I.Doc.5 Hollis Mason's affection for pulp magazines. "For me, it all started in 1938, the year they invented the super-hero. I was too old for comic books when the first issue of ACTION COMICS came out, or at least too old to read them in public without souring my promotion chances, but I noticed a lot of the little kids on my beat reading it and couldn't resist asking one of them if I could glance through it. I figured if anybody saw me I could put it all down to keeping a good relationship with the youth of the community. "There was a lot of stuff in that first issue. There were detective yarns and stories about magicians whose names I can't remember, but from the moment I set eyes on it I only had eyes for the Superman story. Here was something that presented the basic morality of the pulps without all the darkness and ambiguity. The atmosphere of the horrific and faintly sinister that hung around the Shadow was nowhere to be seen in the bright primary colors of Superman's world, and there was no hint of the repressed sex-urge which had sometimes been apparent in the pulps, to my discomfort and embarrassment. I'd never been entirely sure what Lamont Cranston was up to with Margo Lane, but I'd bet it was nowhere near as innocent and wholesome as Clark Kent's relationship with her namesake Lois.

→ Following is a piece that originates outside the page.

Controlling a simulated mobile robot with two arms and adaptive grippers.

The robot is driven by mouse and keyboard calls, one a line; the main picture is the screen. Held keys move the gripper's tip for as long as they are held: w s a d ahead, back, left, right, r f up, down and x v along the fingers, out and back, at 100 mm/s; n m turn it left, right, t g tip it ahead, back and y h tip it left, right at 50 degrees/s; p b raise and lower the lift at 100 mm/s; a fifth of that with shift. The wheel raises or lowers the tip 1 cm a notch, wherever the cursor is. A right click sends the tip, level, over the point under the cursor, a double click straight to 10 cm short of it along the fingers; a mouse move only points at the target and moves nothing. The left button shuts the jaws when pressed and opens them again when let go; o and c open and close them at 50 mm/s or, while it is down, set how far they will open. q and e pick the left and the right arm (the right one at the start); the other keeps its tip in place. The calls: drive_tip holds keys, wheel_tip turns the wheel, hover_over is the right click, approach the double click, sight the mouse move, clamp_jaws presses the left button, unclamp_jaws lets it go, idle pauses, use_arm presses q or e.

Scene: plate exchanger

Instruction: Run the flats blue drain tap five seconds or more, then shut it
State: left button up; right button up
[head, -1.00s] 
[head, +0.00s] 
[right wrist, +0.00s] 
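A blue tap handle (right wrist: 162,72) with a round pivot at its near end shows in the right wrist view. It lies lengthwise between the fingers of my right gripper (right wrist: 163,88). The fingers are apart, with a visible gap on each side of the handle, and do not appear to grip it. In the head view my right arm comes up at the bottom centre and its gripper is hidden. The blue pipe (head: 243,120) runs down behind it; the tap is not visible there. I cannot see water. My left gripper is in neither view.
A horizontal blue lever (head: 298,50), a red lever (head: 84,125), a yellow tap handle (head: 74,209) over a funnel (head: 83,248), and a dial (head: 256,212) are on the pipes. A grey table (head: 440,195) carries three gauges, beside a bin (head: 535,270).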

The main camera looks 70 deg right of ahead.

I.Doc.6 "Anyway, although I'd occasionally manage to trick some unsuspecting tyke into lending me his most recent issue of the funnybook in question and then spend the rest of they day leaping tall buildings inside my head, my fantasies were to remain as fantasies until I opened a newspaper in the autumn of that same year [1938] and found that the super-heroes had escaped from their four-color world and invaded the plain, factual black and white of the headlines."

The first "real" super-hero is Hooded Justice, perhaps a German carnival strongman, a homosexual, and (so people say) a Red agent.